Copyright © 2007 SLAC
This document describes a required feature of the SLAC Eclipse Applications Lab (SEAL). The purpose of this feature is to help interactive applications make graphs of data. That is, it will be used to make such plots as scatter-plots (1d), surface plots (2d), histograms, feather plots, parametric plots, stair-step plots etc. It's emphasis is not in drawing graphical widgets as might be done by a "graphics package", but rather in data analysis.
This section describes the status of this document at the time of its publication.
This draft has been reviewed and edited by Chris Larrieu, the implementer. It is not expected that this requirements document will be formally reviewed by the group, though comments are welcome.
It is required that a very broad range of data plot styles is supported, including 1-d point and line, including fitted functions and error bars, 2-d (3-d surface plots), histograms, contour plots etc (see Functionality below). Therefore, it seems reasonable to expect that this facility will be built on top of an existing established scientific plotting system such as Matlab or Gnuplot.
Ideally the plotting mechanism to be used would be the one presently used for scripted applications - Matlab. However, matlab is expensive. Therefore, part of this project is to evaluate the cost and benefit of using Matlab, for instance using the Matlab Java compiler, which makes matlab commands available from Java programs. The matlab java compiler is described in [MATJAVA].
A relatively cheap Matlab solution would be preferable to a free GNUPlot one, in order to keep consistency with Matlab apps. This will increase user confidence and allow concentration of expertise.
Speed. It should be possible to generate and display a scatter plot (no fitting) of 1000 pts in 0.25s. This may require that a plot object has already been created with no data, and then populated with the data. Certainly the re-display of some plot with new data (for instance when cycling through the list of acquired device value arrays when you want to look at all 100 of them against the same time range, should be very quick, ~.25s. Some more time may be given for a new unique plot.
A single plotting package should be used to fulfill this functionality requirement, not a collection of 3rd party utilities.
It is not necessary, though would be marginally preferred, for the plotting window to be manageable as an Eclipse View (and thereby "inside" the application window and dockable/undockable. Creating an external window for each plot is fine.
However, if an external window is used, it should manage window proliferation. That is, previously used windows should be deleted automatically in some stack, say 3 deep (the 4th most previously generated window deleted).
Drawing graphical shapes or widgets such as dials, or constructing graphical pictures, is not in scope.
Drag and drop data is not in scope. There is no need to support selection of a graph object and dropping it into a spreadsheet or other application.
The programmer of an application in the SEAL system must be able to find the programmers guide and javadoc for scientific plotting, and use the API within the context of a SEAL application development. Any user of that application (within SEAL) must get a plot. If the application requires a 3rd party package to be installed on a users desktop, it must be very clear in the SEAL documentation where to get that package and how to install it.

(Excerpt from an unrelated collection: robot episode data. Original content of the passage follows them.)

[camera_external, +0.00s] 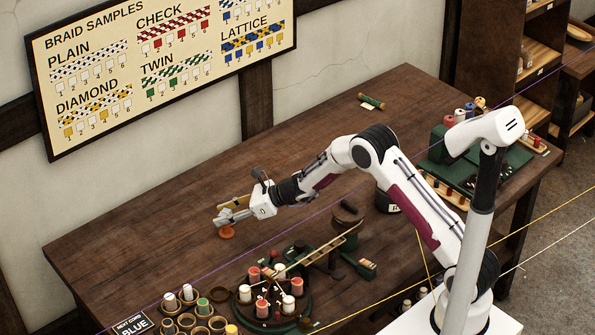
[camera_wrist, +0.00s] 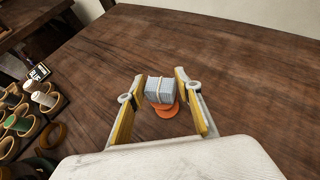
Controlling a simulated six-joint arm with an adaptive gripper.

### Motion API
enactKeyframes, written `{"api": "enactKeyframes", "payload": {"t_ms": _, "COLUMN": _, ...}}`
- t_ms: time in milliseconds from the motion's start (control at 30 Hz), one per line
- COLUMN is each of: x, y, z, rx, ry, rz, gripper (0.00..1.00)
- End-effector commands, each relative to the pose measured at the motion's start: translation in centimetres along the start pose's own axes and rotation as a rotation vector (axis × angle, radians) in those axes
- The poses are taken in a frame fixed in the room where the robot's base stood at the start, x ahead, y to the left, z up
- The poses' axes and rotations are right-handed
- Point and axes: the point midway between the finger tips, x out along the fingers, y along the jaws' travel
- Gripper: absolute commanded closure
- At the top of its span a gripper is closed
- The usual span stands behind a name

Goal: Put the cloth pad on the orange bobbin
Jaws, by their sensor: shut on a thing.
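The cloth pad (camera_wrist: 160,90) is a small grey-blue folded block with a pale band around it, between my fingers in the wrist view. My gripper (camera_wrist: 159,78) is shut on it. The orange bobbin (camera_wrist: 166,111) shows under and just in front of the pad, partly hidden by it. I cannot tell whether pad and bobbin touch. In the external view my gripper (camera_external: 222,216) is low over the table, right above the orange bobbin (camera_external: 227,232).
A round dark carousel with red and white bobbins (camera_external: 262,308) stands at the front, beside a green-and-wood device (camera_external: 325,255). Round holders with spools (camera_external: 190,293) are at front left. A green spool (camera_external: 371,101) lies at the back. The table (camera_external: 130,235) left of the bobbin is clear.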

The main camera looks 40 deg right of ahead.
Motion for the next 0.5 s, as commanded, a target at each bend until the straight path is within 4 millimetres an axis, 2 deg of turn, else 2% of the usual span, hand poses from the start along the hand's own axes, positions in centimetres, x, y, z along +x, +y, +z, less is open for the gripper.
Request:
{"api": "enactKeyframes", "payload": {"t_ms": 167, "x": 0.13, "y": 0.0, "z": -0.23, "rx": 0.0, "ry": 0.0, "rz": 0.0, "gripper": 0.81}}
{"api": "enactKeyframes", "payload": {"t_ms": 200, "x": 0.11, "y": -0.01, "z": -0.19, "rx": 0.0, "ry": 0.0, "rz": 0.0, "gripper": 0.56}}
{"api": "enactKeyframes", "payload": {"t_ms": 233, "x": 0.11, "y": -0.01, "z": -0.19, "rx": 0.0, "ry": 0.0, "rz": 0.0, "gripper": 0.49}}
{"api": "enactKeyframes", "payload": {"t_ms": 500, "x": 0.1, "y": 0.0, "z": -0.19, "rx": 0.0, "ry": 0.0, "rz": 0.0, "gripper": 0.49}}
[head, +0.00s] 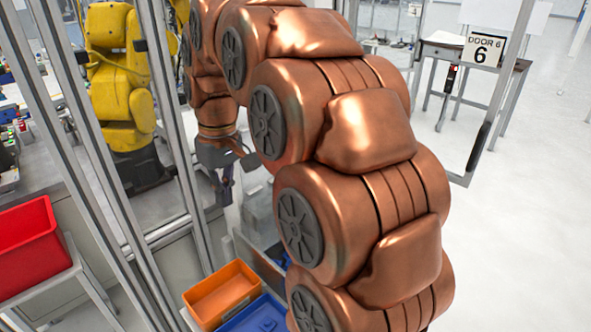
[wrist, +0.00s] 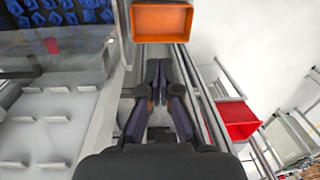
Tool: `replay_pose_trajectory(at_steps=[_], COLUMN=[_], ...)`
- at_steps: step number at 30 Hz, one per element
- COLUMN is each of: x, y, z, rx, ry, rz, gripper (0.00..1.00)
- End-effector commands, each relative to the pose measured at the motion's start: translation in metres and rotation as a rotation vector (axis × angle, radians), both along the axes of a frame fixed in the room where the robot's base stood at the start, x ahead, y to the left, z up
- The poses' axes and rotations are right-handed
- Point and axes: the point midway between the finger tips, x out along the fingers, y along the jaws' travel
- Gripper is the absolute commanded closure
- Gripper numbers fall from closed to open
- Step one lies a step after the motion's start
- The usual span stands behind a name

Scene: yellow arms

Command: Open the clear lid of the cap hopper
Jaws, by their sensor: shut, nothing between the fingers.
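In the head view my gripper (head: 225,196) points down beyond the curve of my copper arm. In the wrist view my gripper (wrist: 158,78) has its dark fingers together, with nothing between them. Many blue pieces (wrist: 60,12), which look like caps, lie at the upper left of the wrist view, left of my fingers. A pale see-through panel (wrist: 75,68) is beside them; I cannot tell for sure whether it is the hopper's clear lid or whether it is shut. In the head view my arm hides most of the hopper area.
An orange bin (head: 221,293) and a blue bin (head: 257,318) stand low in front. A red bin (head: 28,236) sits on a stand at the left. Metal frame posts (head: 170,120) stand near my arm, with a yellow robot arm (head: 118,75) behind. Open floor lies right.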

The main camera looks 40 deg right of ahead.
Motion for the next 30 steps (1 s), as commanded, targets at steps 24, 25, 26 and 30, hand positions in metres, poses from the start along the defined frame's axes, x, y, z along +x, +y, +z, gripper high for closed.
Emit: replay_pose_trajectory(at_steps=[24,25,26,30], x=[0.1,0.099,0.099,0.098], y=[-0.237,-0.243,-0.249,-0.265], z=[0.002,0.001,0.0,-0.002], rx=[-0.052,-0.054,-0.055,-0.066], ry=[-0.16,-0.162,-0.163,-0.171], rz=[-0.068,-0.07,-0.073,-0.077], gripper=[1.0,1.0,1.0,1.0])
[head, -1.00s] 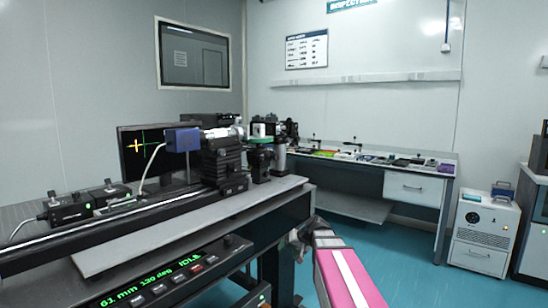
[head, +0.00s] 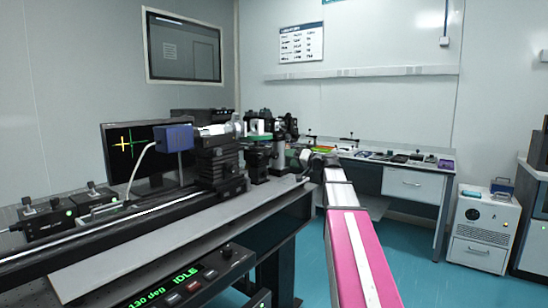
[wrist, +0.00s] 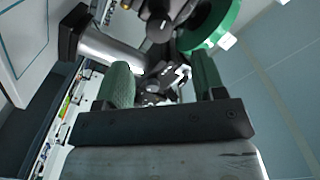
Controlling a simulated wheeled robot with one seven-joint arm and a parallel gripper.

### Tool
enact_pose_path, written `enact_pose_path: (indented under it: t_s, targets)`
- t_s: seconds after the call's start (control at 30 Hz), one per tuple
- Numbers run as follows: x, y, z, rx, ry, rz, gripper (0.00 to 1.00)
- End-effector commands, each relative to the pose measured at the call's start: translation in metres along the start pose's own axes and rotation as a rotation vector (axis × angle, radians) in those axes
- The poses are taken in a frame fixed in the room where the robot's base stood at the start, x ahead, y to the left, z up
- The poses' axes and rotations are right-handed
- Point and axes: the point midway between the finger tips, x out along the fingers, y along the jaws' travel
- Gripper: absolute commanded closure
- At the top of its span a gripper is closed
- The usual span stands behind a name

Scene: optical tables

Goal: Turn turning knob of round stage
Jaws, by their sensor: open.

Total time: 9-42 days, assuming 8 hour days minus 2 hours overhead. The range is broad owing to significant uncertainty about which technologies will prove most apt. For example, it may take some extensive evalutation to discover that MATLAB is not a viable solution. Having spent time on that, we'll be back at phase 1 with Octave or Gnuplot, or whatever other tools might also prove viable. We should revise the time estimate as we progress, more accurately to reflect lessons learned.
Deliver the matlab cost/benefit analysis to Greg, Ron and Hamid.
Deliver design proposal to the software group.